MAKASSAR, BACAPESAN – Ketimpangan akses terhadap bahan bacaan dan fasilitas literasi di Kota Makassar, terutama di kawasan padat penduduk dan wilayah pinggiran, kembali menuai kritik tajam dari kalangan legislatif.
Anggota DPRD Makassar, Rachmat Taqwa Quraisy, menilai pemerintah kota belum serius menempatkan literasi sebagai fondasi pembangunan jangka panjang. Menurutnya, minimnya ketersediaan perpustakaan atau ruang baca publik yang mudah diakses masyarakat di tingkat kelurahan hingga lorong menunjukkan lemahnya intervensi pemerintah dalam membangun budaya baca yang inklusif dan berkelanjutan.
Politisi PPP Makassar ini menilai, wacana penguatan literasi selama ini lebih banyak berhenti di atas kertas. Ia menyebut program-program literasi yang dijalankan dinilai cenderung formalistik dan tidak menyentuh persoalan mendasar, yakni akses langsung ke masyarakat bawah.
”Banyak program literasi hanya bagus di laporan, tapi tidak terasa dampaknya di lapangan. Kita butuh gebrakan nyata, bukan sekadar seminar atau lomba membaca,” kritiknya.

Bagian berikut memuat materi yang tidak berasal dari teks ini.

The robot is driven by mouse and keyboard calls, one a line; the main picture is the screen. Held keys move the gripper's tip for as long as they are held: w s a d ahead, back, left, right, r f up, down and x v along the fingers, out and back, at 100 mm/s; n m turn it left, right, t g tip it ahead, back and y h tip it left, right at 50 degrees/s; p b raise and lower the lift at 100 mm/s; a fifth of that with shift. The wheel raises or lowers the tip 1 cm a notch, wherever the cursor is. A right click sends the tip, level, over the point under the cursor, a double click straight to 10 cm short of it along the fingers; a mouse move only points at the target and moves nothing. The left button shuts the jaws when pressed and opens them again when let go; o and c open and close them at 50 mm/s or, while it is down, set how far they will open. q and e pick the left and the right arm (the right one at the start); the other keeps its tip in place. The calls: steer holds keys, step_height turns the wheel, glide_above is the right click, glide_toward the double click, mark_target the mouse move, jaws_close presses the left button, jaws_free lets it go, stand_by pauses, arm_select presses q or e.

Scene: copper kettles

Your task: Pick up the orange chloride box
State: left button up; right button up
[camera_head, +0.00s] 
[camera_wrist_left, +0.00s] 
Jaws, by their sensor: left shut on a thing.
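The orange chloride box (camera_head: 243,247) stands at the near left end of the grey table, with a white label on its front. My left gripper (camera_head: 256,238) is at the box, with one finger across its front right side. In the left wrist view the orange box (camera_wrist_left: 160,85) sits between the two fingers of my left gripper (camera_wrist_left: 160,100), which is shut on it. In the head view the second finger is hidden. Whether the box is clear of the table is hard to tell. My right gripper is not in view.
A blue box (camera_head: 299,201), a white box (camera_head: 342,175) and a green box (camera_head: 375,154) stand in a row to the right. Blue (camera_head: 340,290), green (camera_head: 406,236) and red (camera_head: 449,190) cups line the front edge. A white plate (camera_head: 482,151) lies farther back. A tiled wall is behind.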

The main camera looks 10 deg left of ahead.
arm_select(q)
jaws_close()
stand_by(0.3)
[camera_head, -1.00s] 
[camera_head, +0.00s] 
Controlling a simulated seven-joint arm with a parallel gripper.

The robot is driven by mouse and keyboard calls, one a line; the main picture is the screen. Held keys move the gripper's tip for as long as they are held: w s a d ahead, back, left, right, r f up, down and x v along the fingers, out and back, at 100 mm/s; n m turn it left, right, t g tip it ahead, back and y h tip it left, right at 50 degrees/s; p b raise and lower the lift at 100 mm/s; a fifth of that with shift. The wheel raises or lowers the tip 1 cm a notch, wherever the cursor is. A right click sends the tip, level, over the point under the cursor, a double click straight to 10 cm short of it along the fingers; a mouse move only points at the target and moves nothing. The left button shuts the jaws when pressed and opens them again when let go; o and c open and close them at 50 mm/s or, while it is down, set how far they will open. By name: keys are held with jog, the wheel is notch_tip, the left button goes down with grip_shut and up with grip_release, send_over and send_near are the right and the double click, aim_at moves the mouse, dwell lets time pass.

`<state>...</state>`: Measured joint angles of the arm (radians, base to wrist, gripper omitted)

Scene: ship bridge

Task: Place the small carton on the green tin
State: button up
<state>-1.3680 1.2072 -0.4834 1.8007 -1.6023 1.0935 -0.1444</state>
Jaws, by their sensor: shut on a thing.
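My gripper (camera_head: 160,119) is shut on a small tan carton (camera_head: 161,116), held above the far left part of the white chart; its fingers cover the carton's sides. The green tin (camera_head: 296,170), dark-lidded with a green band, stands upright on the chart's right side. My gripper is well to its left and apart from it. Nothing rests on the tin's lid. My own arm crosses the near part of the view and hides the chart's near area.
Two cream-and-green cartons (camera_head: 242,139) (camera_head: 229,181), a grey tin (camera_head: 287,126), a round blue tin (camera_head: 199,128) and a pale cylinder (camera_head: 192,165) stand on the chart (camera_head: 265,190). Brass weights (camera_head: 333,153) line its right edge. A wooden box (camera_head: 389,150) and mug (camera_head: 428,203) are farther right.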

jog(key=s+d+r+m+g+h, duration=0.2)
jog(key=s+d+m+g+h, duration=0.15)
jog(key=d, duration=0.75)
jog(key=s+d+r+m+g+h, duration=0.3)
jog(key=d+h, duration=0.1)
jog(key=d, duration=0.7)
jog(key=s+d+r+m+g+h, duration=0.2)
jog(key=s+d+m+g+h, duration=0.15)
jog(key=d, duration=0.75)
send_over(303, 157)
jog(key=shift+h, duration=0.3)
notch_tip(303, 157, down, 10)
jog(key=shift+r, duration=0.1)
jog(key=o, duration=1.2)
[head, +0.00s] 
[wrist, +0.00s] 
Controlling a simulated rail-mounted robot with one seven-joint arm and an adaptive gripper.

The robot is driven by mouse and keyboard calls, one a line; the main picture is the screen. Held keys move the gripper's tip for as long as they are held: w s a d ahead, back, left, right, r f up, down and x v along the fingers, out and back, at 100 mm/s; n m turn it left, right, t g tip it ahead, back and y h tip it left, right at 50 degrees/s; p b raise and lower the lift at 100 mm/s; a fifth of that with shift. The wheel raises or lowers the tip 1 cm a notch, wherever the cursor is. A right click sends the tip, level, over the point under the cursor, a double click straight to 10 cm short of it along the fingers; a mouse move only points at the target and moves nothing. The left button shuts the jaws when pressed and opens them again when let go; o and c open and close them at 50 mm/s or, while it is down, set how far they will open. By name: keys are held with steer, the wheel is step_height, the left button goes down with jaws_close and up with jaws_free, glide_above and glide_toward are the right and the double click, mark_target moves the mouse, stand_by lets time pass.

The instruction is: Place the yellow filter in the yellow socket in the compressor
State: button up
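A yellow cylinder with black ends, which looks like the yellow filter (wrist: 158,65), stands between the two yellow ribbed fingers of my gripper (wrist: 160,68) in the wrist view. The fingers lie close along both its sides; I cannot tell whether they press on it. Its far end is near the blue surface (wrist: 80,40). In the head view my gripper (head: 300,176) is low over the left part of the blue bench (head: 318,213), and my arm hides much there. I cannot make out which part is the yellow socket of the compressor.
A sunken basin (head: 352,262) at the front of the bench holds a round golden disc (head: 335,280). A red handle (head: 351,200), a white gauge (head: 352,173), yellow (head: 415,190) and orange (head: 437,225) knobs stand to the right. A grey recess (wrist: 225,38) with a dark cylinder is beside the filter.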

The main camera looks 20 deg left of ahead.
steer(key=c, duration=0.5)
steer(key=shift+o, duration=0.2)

Begitupun, Anggota Komisi A DPRD Makassar, Tri Sulkarnain Ahmad pun menyinggung lemahnya infrastruktur literasi yang ada, seperti perpustakaan daerah yang menurutnya belum maksimal secara fungsi maupun jangkauan.
”Perpustakaan kita di pusat kota seperti museum sunyi. Di mana peran Dinas Perpustakaan untuk masuk ke wilayah-wilayah padat, lorong-lorong, sekolah kecil, PAUD, bahkan tempat ibadah,” katanya.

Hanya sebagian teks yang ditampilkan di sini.